March 22nd, 2004 · No Comments

From Technology Review (via WSJ):

Looking for a book, CD, or movie recommendation? Type in the name of an author that you like at Gnooks.com and up pops a screen of other writers. But what makes the site different is that the authors don’t appear as a scrollable list. Instead, the name you provide sits in the middle of the browser window while the suggested names are sprinkled about, quivering and dancing as though trying to elbow each other out of the way to reach the center.

This is search visualization in action. The closer another writer is to your choice, the more likely the system thinks that you will also enjoy that author’s work. Gnooks and other systems are applying data visualization and relationship analysis techniques to help people get a different view of what’s on the Web. Rather than deliver search results as a long roster of links, graphical searches show how different categories and types of information relate to each other. The hard part is finding a way of presenting the information without requiring the user to get a degree in how to use the interface.

Graphics add a powerful capability to searching because of the way people perceive, says Phil H. Goddard, a director at Human Factors International, a Fairfield, Iowa, consulting firm. “Human beings are spatial processors,” he says. For example, most people find it easier to comprehend data in tabular form than in an unformatted list. Graphical front ends to search engines can organize and present information in ways that let users absorb and process it more efficiently. Such tools, Mr.
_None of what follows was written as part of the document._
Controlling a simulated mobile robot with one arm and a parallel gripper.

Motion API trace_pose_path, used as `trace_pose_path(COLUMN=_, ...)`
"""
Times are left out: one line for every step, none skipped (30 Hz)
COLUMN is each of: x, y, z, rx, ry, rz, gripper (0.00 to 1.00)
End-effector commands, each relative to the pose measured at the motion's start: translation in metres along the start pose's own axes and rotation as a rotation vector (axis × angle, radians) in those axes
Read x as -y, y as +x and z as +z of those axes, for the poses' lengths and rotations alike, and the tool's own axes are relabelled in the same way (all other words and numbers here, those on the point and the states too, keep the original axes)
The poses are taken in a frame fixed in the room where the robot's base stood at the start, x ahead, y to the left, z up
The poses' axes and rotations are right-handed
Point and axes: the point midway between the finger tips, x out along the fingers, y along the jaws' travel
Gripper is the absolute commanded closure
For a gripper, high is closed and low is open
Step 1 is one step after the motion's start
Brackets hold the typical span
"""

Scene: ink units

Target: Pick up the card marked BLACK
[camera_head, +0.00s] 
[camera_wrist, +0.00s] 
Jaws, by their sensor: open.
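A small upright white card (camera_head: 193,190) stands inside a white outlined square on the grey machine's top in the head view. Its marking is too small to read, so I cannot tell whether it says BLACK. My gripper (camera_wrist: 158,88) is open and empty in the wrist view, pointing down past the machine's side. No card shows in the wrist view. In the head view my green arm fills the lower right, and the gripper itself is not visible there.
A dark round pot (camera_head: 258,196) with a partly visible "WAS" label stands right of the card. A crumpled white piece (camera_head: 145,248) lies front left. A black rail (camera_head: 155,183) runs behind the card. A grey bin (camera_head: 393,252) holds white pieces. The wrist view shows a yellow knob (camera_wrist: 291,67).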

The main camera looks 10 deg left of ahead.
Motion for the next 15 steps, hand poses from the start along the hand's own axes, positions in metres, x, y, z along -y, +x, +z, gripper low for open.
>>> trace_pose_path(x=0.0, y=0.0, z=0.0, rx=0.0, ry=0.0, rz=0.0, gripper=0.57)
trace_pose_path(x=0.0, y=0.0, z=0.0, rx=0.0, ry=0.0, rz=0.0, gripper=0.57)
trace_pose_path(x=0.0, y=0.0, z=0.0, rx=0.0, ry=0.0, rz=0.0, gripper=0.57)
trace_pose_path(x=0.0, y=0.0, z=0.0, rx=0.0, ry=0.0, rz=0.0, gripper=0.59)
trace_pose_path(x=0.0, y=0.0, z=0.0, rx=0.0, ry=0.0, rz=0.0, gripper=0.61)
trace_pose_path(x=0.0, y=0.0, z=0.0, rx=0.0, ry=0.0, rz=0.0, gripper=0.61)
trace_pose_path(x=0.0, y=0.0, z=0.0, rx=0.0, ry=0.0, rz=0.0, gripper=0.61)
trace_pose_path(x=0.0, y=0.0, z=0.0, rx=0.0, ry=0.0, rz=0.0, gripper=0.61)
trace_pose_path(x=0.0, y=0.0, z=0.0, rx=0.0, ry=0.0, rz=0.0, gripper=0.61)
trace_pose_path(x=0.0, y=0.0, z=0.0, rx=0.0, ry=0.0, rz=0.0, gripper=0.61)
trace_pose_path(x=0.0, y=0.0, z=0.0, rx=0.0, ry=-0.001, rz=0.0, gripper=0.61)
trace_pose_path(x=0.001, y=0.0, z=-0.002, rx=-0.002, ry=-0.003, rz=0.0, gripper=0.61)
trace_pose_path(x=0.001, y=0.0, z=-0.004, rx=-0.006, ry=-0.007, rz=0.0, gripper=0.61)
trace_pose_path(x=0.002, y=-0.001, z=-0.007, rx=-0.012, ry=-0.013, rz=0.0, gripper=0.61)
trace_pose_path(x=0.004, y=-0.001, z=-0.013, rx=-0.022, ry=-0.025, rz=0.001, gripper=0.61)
Goddard says, are “capitalizing on the effect that we see patterns and learn patterns and parse patterns faster than we process text.”

“The biggest challenge with visualization is data overload,” says Greg Coyle, general manager of Ancubis, a Cambridge, U.K.-based developer of search visualization tools. “When the data sets get large, it’s a challenge to usefully visually represent that and not scare the hell out of the user.” Effective presentation requires understanding how to categorize it and relate one piece of information to another. So developers need descriptive information about the underlying data that people want to search.